Pointing to the Magi, the Egyptians  and Simeon in these passages, McLaren points out the gifts they brought, the protection they offered, the praise he gave Jesus even while not leaving their own belief systems.  Not certain of this entirely, for I think the Magi and Simeon certainly showed a faithful turn toward Jesus, but I appreciate McLaren’s desire that instead of viewing all other people and their religious beliefs as competitors with us, or as unworthy of kindness or love, that we note that there is truth every place.  We can always look for truth. God’s truth is everywhere. Followers of Jesus only have the corner on truth to the degree they are actually relating to Jesus who is the Truth, personified.

We can always treat others with grace.  Since Jesus clearly is reaching out to Muslims around the world, Himself, through dreams, and there are many, many Muslim Background Believers, we cannot say that every religious system is equal. What Jesus offered was something very different.  God coming to people, instead of people striving for God. Unfortunately, many expressions of Christianity have created a very “person oriented” faith, as if we have to work hard to get God’s love, attention and mercy.  That is the reverse of what Jesus came to achieve.

One of the questions McLaren asks is this:  how do you respond to the idea that members of different religions can see one another as neighbors with whom to exchange gifts rather than as enemies or competitors?  

Amen.  Let’s not view others as enemies.  Ever. Instead let’s reach out, offer love, give of our lives and our substance to reach into the lives of others around us in order that Jesus can show up through us in those relationships.  McLaren says, “May we who follow Jesus discover the gifts of our tradition and share them generously, and may we joyfully receive the gifts that others bring us as well.” Yes.
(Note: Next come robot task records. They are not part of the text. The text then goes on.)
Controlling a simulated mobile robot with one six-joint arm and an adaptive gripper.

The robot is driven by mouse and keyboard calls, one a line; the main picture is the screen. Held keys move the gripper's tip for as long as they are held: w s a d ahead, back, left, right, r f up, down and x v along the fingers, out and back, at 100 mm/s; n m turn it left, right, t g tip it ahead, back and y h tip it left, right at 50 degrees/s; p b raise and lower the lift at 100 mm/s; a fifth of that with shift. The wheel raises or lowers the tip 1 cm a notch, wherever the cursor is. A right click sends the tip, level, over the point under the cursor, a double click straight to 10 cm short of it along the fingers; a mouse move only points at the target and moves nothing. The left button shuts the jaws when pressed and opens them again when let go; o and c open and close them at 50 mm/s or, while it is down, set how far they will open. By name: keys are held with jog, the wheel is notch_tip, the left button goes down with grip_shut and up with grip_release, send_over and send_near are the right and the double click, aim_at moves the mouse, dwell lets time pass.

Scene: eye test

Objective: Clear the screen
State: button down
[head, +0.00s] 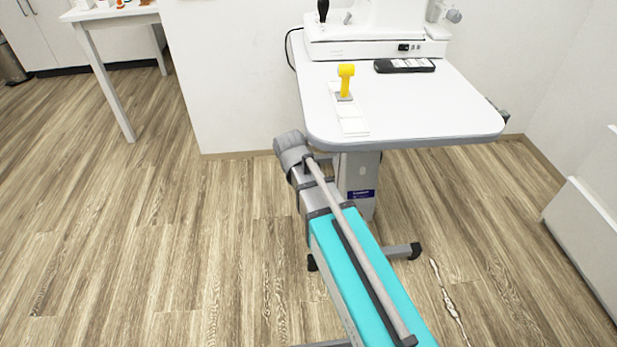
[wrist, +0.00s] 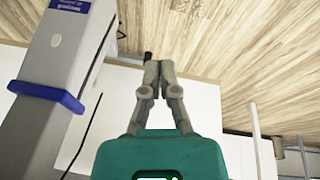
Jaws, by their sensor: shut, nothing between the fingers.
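I cannot make out a screen in either view. A white eye-test machine (head: 375,28) stands at the back of the white table (head: 440,110); its top is cut off by the frame. A black handheld device with pale markings (head: 404,65) lies in front of it. A yellow upright object (head: 346,78) stands at the far end of a white strip (head: 352,122) on the table's left part. My gripper (wrist: 158,68) is shut and empty in the wrist view, with the table's column (wrist: 60,50) to its left. I cannot make out my gripper in the head view.
The table's right half is bare. A black cable (head: 291,48) hangs at its left edge. A side table (head: 100,14) with small items stands at the upper left. A white panel (head: 590,235) stands at the right. The wooden floor (head: 130,230) is open on the left.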

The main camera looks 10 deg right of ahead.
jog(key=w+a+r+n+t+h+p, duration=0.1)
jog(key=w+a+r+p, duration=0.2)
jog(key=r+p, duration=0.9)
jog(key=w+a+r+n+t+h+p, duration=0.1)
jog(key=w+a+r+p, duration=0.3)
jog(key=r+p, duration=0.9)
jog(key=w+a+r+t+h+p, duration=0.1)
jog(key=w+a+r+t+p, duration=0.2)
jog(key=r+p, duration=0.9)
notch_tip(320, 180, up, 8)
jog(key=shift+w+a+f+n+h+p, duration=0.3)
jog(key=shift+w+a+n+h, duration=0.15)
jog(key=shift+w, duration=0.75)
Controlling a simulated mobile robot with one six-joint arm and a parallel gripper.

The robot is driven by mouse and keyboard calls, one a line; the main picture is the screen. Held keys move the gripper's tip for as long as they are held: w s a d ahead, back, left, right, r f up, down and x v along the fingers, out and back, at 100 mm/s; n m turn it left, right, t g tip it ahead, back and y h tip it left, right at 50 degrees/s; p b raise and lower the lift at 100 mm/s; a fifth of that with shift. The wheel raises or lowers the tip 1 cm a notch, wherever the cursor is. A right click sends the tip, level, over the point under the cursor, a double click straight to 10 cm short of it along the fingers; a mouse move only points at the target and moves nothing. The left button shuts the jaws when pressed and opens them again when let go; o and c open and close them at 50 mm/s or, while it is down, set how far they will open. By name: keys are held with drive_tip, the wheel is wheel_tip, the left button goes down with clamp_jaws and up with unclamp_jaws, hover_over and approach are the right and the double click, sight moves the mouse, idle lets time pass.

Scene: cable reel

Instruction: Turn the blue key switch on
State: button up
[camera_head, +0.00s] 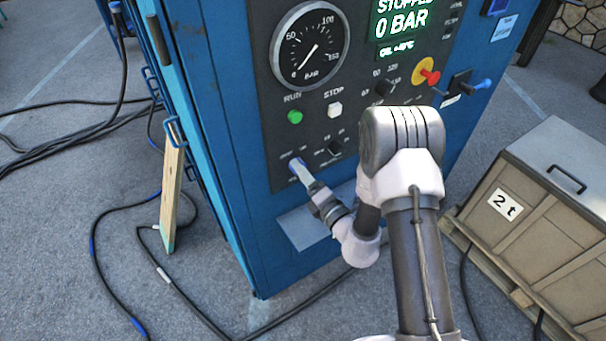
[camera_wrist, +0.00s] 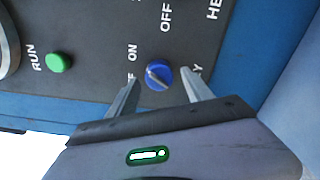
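The blue key switch (camera_wrist: 158,76) is a round blue knob on the dark control panel, with a pale line across it. In the wrist view, ON is printed to its upper left; a label mostly hidden by the left finger ends in F. My gripper (camera_wrist: 159,79) is open, one finger to each side of the knob, with visible gaps between. In the head view my gripper (camera_head: 302,172) reaches the panel's lower left, and its fingers largely cover the switch.
The green RUN button (camera_head: 294,117) and white STOP button (camera_head: 335,110) sit above the gripper. A black selector (camera_head: 335,147) is just right of it. A pressure gauge (camera_head: 310,45) is higher up. A wooden crate (camera_head: 545,215) stands at right; cables lie on the ground.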

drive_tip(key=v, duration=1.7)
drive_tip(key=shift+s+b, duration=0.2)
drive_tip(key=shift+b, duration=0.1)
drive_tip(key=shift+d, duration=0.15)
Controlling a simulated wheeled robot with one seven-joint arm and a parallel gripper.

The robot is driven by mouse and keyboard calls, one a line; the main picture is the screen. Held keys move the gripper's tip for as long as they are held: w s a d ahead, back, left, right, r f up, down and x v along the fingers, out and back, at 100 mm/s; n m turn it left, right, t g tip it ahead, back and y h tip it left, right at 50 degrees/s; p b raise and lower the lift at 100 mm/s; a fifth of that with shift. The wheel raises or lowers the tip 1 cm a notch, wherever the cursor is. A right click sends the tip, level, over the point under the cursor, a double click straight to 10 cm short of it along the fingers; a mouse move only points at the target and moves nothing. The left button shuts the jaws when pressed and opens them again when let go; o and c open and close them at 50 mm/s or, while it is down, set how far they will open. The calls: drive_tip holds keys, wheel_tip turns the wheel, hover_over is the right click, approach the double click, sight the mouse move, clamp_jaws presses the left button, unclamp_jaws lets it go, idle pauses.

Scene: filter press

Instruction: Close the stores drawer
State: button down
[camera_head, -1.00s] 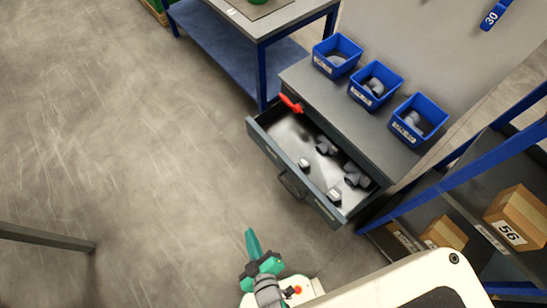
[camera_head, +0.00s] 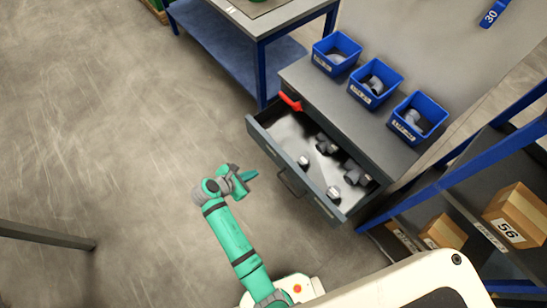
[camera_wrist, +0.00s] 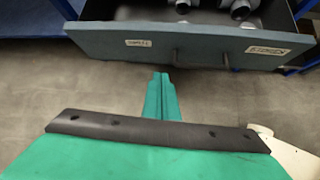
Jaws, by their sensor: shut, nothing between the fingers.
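The stores drawer (camera_head: 287,187) stands pulled out from the grey cabinet (camera_head: 345,112) in the head view. It holds several grey fittings and a red-handled item (camera_head: 290,102). Its front panel, with a handle (camera_head: 290,184), fills the top of the wrist view (camera_wrist: 190,46), with two labels on it. My gripper (camera_head: 253,174) is shut and empty, in front of the drawer front and apart from it. In the wrist view its green fingers (camera_wrist: 161,95) are together and point toward the panel, below its lower edge in the picture.
Three blue bins (camera_head: 375,84) with fittings stand on the cabinet top. A blue-framed workbench (camera_head: 262,38) stands at the upper left of it. A blue-framed shelf with cardboard boxes (camera_head: 518,214) is close on the right. The floor (camera_head: 110,130) left of the drawer is clear.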

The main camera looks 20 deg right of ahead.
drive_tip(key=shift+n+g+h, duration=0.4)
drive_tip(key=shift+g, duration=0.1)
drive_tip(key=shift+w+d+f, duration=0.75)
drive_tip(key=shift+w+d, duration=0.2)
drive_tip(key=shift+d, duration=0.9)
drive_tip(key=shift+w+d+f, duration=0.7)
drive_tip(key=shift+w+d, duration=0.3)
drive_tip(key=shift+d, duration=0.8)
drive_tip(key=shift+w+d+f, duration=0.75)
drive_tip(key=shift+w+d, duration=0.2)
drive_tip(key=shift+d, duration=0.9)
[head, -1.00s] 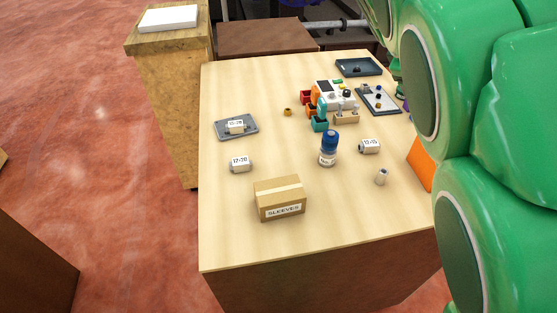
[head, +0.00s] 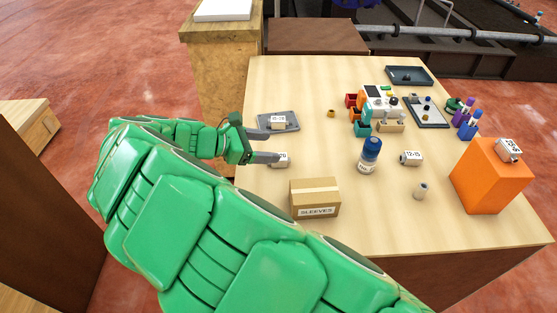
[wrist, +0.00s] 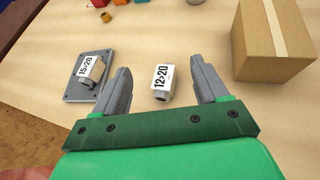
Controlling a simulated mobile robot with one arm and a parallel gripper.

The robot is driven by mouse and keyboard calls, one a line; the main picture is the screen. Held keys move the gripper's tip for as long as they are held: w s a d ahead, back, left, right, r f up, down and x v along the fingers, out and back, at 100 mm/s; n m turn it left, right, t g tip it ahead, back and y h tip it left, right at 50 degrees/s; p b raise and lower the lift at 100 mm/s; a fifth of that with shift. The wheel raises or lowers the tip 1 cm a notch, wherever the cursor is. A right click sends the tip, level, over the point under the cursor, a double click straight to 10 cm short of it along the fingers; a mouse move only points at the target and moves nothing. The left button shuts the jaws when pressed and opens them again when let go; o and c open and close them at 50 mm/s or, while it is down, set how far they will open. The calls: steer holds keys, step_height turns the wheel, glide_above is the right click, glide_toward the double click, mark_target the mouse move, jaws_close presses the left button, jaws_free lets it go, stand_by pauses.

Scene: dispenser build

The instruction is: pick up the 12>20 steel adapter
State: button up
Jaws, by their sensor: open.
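The 12>20 steel adapter (wrist: 162,83) lies on the table with its white label facing up, between and just ahead of my open fingers in the wrist view. In the head view the adapter (head: 282,160) is partly covered by a finger of my gripper. My gripper (wrist: 163,90) is open and empty; it also shows in the head view (head: 272,146), over the table's left side. A second adapter labelled 15>20 (wrist: 90,70) sits on a grey tray (wrist: 75,93), left of my left finger.
A cardboard SLEEVES box (head: 315,198) stands close to the right of the adapter. A blue bottle (head: 370,156), a 12>15 adapter (head: 411,158) and an orange block (head: 490,178) are further right. The table between the tray and the bottle is mostly clear.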

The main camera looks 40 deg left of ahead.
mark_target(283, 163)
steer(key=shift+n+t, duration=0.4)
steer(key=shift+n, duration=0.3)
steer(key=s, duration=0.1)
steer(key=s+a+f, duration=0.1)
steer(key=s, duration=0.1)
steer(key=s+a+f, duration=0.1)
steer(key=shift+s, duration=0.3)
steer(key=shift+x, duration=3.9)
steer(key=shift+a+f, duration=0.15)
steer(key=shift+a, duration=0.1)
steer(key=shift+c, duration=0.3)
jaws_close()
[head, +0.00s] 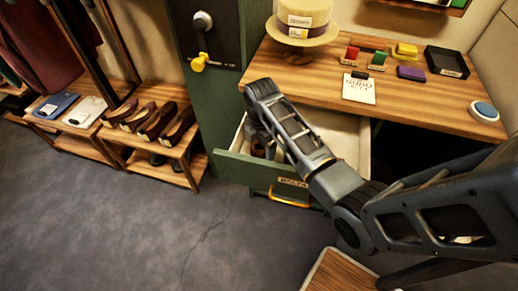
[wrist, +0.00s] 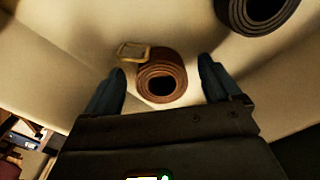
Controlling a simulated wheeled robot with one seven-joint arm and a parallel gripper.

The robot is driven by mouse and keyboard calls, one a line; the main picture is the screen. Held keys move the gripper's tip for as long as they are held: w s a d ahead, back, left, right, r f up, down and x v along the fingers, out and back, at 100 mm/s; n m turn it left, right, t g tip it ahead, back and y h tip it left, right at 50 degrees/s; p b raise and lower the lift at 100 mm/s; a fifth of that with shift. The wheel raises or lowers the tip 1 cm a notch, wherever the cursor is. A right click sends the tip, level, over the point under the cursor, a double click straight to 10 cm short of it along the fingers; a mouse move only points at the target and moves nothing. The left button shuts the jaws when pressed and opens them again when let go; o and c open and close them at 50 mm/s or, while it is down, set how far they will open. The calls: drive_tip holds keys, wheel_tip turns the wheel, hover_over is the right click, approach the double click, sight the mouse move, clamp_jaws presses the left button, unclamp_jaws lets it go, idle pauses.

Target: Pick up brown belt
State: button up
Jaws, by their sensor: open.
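The brown belt (wrist: 162,80) is a rolled coil with a brass-coloured buckle at its upper left in the wrist view. It lies on the pale floor of an open drawer. My gripper (wrist: 162,85) is open, with one finger on each side of the coil and a gap at each side. In the head view my arm reaches down into the drawer (head: 240,166), whose front carries a label and a yellow handle. A brown coil (head: 257,149) shows partly there beside my arm. My fingertips are hidden in that view.
A dark coiled belt (wrist: 235,18) lies at the upper right in the wrist view. The wooden tabletop (head: 320,72) overhangs the drawer. It bears a hat (head: 302,22), a black tray (head: 447,62) and small coloured items. A shoe rack (head: 150,143) stands to the left.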

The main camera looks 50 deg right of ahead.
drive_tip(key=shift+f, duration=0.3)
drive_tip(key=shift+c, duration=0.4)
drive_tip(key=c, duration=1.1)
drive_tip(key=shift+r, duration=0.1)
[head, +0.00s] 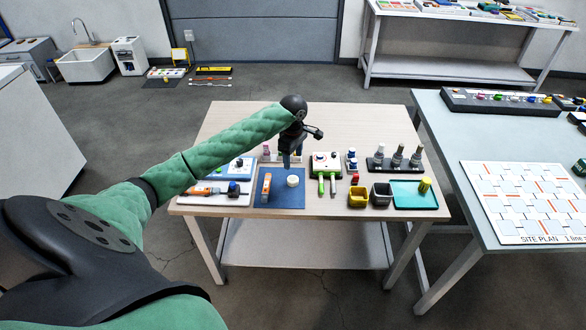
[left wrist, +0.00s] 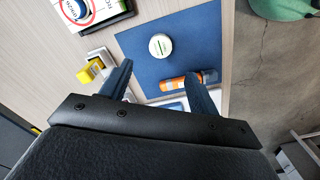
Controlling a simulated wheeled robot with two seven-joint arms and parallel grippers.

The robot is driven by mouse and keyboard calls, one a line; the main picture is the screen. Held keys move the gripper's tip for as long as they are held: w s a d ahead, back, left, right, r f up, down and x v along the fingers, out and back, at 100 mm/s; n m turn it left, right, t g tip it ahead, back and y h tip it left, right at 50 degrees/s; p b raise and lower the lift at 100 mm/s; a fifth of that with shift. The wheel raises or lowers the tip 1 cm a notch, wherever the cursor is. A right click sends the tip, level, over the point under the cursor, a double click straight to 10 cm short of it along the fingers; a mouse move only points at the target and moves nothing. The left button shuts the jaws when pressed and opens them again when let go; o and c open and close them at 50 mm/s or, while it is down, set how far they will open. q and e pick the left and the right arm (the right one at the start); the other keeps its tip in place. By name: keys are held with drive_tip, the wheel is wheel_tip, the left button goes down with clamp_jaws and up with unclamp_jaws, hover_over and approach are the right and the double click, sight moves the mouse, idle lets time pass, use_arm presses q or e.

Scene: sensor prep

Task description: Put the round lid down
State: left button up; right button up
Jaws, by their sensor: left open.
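A small white round piece (head: 292,181), which looks like the round lid, rests on the blue mat (head: 290,202) near the table's front edge. In the left wrist view it is a white disc (left wrist: 160,46) with a green mark, lying on the blue mat (left wrist: 205,40). My left gripper (head: 287,163) is above the back of the mat, pointing down. My right gripper is in neither view.
An orange tube (head: 266,187) lies on the mat left of the white piece. A white tray (head: 218,196) stands to the left. A device with green-handled tools (head: 321,185), yellow and black bins (head: 358,197) and a teal tray (head: 408,199) stand to the right.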

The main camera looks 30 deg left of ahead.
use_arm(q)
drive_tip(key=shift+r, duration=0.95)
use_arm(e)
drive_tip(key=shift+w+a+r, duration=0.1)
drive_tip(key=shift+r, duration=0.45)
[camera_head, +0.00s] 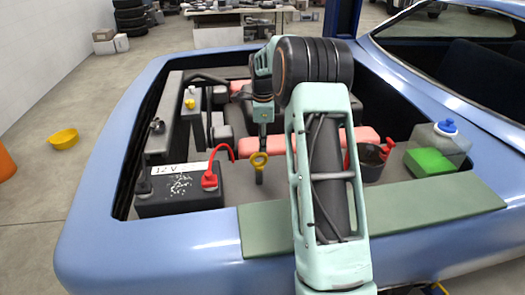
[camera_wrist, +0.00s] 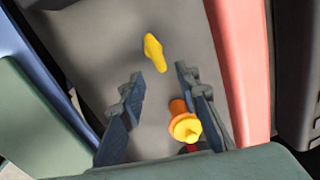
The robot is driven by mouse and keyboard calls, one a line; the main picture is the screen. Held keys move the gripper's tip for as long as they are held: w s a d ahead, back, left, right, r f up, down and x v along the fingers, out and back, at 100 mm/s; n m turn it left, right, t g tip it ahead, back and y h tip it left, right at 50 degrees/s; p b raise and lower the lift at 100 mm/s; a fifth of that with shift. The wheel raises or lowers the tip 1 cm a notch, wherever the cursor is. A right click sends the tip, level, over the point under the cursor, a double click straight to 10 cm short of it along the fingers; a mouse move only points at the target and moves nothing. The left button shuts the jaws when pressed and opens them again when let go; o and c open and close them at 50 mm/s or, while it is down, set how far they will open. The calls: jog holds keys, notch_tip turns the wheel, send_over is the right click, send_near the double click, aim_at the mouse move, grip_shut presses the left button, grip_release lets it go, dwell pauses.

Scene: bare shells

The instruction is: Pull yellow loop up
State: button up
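In the wrist view, the yellow piece that looks like this loop (camera_wrist: 153,52) is seen from above, just beyond the gap between my fingertips. The lower end of the stem is hard to make out.
A black 12 V battery (camera_head: 180,190) with red and black terminals sits left. An orange piece with a yellow top (camera_wrist: 183,126) lies near the right finger. A pink bar (camera_wrist: 240,70) runs alongside. A green ledge (camera_head: 420,205) and a blue-capped container (camera_head: 437,150) are right.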

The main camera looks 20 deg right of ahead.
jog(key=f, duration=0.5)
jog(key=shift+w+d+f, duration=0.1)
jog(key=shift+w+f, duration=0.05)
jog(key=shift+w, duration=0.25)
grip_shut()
I think that we tend to view others who have differing beliefs from us suspiciously.  Often because we know little about the other beliefs, we can be fearful. There’s a great story of a pastor in Peoria, IL who befriended a local Iman and Jewish Rabbi in his community and the three became great friends.  Their friendship made national news.  They shared honestly, loved willingly, while honoring the differences of belief they shared, while loving one another well.  It’s a story to embrace.

So often those who claim Christ do not model the love of Jesus in their relationships, so let’s do that, and do it well before we take up some argument.  People need Jesus and they can only meet Him if you put Him on display. And it is worth taking up the challenge McLaren offers: “This week, look for someone of another faith to spend time with. Get to know them. Learn about their tradition. Ask them what they value in their heritage and answer any questions they have for you” (85).  

Were we to do this-- what a difference it would make.  For I can promise, those around us of other faiths view you and me as if we believe whatever is the worst case story of “Christian” behavior around us. They believe that all Christians hate others, picket military funerals, or burn Korans, etc.  So, get curious about others and model something different for them to see.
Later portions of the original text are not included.